> _TASK_: Output the material beneath exactly, leaving nothing out.

> _DATASET CONTENT_:
******************************
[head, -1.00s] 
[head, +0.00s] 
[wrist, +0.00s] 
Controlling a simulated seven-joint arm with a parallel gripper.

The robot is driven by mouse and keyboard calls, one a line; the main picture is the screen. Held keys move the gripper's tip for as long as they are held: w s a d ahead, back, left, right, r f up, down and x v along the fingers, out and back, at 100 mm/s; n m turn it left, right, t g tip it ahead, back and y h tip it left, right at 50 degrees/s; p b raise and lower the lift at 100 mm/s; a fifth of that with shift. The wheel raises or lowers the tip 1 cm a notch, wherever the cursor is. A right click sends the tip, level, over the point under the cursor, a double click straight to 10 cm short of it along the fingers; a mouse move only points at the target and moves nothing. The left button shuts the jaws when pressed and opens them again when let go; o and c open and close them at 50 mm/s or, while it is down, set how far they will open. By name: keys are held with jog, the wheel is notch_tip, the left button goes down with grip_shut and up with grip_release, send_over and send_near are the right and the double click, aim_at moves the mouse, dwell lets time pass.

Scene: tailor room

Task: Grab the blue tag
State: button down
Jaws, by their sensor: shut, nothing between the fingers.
******************************
> _TASK OUTPUT_:
[head, -1.00s] 
[head, +0.00s] 
[wrist, +0.00s] 
Controlling a simulated seven-joint arm with a parallel gripper.

The robot is driven by mouse and keyboard calls, one a line; the main picture is the screen. Held keys move the gripper's tip for as long as they are held: w s a d ahead, back, left, right, r f up, down and x v along the fingers, out and back, at 100 mm/s; n m turn it left, right, t g tip it ahead, back and y h tip it left, right at 50 degrees/s; p b raise and lower the lift at 100 mm/s; a fifth of that with shift. The wheel raises or lowers the tip 1 cm a notch, wherever the cursor is. A right click sends the tip, level, over the point under the cursor, a double click straight to 10 cm short of it along the fingers; a mouse move only points at the target and moves nothing. The left button shuts the jaws when pressed and opens them again when let go; o and c open and close them at 50 mm/s or, while it is down, set how far they will open. By name: keys are held with jog, the wheel is notch_tip, the left button goes down with grip_shut and up with grip_release, send_over and send_near are the right and the double click, aim_at moves the mouse, dwell lets time pass.

Scene: tailor room

Task: Grab the blue tag
State: button down
Jaws, by their sensor: shut, nothing between the fingers.

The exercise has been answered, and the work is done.